Extract every line below that contains the word "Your".
··· Task material
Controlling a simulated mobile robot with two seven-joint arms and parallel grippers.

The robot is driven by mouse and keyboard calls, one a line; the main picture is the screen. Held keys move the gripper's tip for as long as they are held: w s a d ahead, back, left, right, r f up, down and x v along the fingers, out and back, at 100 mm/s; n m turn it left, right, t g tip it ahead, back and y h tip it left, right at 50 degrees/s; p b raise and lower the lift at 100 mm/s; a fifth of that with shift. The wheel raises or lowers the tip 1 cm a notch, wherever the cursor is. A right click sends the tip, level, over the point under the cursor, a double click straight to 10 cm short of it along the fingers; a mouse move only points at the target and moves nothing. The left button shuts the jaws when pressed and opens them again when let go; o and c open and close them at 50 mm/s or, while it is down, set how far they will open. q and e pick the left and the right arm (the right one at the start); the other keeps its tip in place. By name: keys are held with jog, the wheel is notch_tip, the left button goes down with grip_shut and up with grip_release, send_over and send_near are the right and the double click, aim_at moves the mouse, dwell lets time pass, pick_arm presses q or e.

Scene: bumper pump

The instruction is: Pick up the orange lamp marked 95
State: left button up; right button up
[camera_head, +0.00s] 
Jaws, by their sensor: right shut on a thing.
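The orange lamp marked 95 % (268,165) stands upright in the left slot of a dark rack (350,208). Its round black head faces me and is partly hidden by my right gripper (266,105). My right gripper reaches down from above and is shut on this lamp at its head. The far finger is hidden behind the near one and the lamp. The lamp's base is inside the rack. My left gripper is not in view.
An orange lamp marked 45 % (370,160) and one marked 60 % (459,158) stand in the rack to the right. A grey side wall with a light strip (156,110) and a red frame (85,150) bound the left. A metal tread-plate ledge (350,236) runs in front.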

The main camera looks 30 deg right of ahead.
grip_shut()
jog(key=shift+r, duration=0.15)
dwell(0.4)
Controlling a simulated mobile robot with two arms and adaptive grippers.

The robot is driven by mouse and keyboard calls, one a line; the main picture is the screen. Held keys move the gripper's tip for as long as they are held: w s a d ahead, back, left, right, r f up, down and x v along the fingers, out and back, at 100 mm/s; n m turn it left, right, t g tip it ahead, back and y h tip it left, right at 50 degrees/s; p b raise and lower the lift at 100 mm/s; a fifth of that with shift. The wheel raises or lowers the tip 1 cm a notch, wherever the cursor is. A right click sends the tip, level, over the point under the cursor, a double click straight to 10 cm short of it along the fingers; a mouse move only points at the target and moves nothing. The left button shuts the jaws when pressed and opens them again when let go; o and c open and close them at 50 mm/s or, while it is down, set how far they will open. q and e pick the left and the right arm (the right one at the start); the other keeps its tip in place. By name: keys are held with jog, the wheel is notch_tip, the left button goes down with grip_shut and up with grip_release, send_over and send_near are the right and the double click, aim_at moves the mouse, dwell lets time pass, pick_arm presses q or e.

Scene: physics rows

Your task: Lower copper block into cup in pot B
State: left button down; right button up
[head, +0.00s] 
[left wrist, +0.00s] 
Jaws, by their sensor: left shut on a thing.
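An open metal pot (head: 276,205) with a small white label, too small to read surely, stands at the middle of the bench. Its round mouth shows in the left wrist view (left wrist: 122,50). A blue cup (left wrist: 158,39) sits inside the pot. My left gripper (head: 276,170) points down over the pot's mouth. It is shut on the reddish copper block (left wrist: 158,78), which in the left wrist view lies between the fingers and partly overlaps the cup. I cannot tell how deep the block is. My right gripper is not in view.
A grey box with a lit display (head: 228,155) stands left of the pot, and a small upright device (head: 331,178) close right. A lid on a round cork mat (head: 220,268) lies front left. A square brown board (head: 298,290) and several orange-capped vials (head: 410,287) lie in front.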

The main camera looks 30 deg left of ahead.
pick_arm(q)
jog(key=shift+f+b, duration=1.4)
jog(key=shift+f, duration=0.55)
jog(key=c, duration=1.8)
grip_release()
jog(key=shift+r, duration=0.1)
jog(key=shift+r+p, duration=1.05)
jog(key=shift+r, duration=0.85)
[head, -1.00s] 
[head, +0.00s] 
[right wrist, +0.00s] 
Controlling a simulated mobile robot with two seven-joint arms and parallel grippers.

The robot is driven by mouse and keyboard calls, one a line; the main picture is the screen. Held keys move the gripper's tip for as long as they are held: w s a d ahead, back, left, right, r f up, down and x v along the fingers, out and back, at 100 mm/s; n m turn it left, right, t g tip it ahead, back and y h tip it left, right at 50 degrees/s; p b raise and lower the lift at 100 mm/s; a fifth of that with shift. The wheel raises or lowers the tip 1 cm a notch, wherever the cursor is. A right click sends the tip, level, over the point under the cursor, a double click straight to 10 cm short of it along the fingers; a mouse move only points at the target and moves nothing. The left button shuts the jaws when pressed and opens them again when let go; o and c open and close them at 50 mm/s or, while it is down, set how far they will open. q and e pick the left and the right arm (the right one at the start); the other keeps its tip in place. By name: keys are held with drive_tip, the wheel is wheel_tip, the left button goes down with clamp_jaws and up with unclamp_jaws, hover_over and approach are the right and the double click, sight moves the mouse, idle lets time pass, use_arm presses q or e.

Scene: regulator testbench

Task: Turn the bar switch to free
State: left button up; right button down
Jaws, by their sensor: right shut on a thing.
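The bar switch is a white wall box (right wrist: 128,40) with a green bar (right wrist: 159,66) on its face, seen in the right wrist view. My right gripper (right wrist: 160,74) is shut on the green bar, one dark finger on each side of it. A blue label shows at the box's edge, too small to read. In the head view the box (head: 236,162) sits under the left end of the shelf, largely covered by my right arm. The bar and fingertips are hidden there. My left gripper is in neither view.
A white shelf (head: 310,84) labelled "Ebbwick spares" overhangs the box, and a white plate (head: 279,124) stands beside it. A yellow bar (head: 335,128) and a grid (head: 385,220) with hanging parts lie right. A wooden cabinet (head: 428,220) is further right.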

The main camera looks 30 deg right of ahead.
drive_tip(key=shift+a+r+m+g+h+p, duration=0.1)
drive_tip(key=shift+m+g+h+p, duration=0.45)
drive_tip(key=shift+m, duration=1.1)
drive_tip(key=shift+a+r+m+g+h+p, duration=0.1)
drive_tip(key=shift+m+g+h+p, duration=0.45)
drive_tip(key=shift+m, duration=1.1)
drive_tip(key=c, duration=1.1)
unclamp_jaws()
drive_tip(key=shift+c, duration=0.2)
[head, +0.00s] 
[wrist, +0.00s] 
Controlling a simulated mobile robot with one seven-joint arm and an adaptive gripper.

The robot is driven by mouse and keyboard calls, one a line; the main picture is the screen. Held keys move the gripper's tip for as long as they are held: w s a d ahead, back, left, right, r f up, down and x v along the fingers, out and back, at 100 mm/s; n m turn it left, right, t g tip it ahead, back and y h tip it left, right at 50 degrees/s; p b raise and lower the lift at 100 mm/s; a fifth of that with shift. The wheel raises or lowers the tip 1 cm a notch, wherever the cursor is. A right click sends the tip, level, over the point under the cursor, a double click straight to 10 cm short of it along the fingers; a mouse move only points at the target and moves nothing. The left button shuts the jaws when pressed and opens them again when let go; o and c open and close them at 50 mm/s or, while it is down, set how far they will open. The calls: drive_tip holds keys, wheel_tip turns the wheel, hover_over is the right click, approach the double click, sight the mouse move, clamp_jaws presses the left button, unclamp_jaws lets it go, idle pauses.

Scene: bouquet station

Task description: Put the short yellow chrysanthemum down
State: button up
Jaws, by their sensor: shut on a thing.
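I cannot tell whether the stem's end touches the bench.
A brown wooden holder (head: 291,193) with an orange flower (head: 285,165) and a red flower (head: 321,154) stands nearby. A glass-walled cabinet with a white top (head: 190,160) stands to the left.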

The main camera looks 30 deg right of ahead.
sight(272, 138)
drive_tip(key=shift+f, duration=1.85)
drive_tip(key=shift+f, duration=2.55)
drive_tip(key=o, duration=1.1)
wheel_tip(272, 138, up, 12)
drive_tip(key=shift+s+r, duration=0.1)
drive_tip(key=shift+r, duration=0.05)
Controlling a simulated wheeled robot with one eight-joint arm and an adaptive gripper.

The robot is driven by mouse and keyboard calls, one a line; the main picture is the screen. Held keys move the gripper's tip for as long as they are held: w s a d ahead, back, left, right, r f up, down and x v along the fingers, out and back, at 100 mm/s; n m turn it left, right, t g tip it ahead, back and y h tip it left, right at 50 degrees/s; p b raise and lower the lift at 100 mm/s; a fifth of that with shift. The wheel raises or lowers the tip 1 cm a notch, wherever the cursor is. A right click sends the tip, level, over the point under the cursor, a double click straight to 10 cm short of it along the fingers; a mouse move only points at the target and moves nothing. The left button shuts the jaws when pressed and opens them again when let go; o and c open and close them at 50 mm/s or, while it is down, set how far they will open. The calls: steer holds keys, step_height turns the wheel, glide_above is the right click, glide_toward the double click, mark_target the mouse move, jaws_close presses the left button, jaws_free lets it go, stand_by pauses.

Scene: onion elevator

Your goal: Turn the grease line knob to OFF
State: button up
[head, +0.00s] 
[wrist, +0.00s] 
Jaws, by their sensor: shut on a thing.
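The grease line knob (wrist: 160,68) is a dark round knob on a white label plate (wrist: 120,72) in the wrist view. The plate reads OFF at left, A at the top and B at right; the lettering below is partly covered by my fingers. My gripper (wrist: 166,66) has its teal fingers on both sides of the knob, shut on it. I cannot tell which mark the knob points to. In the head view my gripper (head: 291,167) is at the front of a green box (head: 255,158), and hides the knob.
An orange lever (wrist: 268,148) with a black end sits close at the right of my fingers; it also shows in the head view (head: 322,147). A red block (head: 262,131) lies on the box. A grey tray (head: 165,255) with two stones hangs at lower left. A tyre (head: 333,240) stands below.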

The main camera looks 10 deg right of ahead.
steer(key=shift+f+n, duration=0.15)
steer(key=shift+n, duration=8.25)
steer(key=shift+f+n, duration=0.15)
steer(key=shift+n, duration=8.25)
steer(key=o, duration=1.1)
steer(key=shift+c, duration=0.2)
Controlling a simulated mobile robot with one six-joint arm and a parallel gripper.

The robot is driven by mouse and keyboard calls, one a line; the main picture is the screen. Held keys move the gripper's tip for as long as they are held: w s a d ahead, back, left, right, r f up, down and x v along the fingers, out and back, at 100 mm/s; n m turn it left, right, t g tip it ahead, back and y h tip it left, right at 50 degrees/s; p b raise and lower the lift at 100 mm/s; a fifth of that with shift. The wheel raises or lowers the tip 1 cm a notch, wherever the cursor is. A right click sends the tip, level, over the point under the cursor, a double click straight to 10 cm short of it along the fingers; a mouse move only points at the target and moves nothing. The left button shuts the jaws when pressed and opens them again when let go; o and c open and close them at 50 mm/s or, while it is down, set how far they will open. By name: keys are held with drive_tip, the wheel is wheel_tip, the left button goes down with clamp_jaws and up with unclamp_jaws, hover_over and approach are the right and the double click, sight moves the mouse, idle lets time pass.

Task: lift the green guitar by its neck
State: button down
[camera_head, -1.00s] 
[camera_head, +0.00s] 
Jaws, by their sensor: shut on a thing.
······
● Output for this task
Your task: Lower copper block into cup in pot B
Your goal: Turn the grease line knob to OFF

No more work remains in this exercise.